**** Material provided

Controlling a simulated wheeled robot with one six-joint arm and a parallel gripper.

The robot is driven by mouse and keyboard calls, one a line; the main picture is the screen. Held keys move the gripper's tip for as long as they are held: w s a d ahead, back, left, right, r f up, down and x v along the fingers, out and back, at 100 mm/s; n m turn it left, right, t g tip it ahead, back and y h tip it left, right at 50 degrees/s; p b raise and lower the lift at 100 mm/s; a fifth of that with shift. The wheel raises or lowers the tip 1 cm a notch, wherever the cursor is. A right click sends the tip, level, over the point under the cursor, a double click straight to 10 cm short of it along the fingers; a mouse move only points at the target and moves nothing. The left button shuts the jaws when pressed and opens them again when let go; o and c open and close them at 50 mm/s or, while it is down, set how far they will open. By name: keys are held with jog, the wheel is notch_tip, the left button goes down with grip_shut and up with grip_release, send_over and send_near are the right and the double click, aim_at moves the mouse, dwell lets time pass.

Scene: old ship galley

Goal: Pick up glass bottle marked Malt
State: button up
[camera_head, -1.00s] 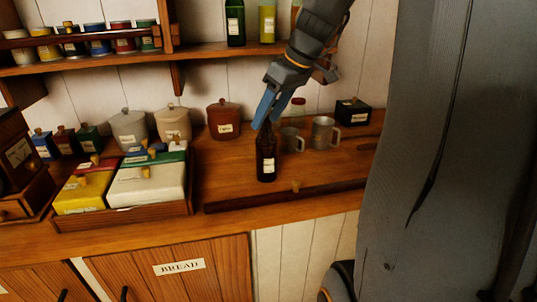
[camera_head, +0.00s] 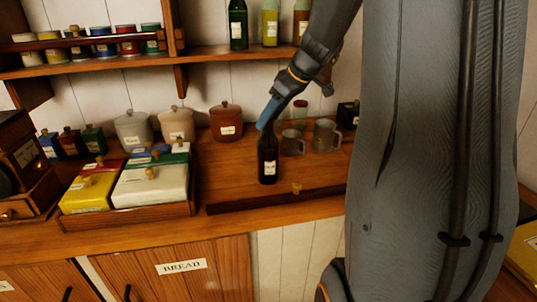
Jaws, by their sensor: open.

********

> _Short problem_:
Repeat the listing in full and exactly. Leave any pictures out.

> _Full output_:
Controlling a simulated wheeled robot with one six-joint arm and a parallel gripper.

The robot is driven by mouse and keyboard calls, one a line; the main picture is the screen. Held keys move the gripper's tip for as long as they are held: w s a d ahead, back, left, right, r f up, down and x v along the fingers, out and back, at 100 mm/s; n m turn it left, right, t g tip it ahead, back and y h tip it left, right at 50 degrees/s; p b raise and lower the lift at 100 mm/s; a fifth of that with shift. The wheel raises or lowers the tip 1 cm a notch, wherever the cursor is. A right click sends the tip, level, over the point under the cursor, a double click straight to 10 cm short of it along the fingers; a mouse move only points at the target and moves nothing. The left button shuts the jaws when pressed and opens them again when let go; o and c open and close them at 50 mm/s or, while it is down, set how far they will open. By name: keys are held with jog, the wheel is notch_tip, the left button goes down with grip_shut and up with grip_release, send_over and send_near are the right and the double click, aim_at moves the mouse, dwell lets time pass.

Scene: old ship galley

Goal: Pick up glass bottle marked Malt
State: button up
[camera_head, -1.00s] 
[camera_head, +0.00s] 
Jaws, by their sensor: open.

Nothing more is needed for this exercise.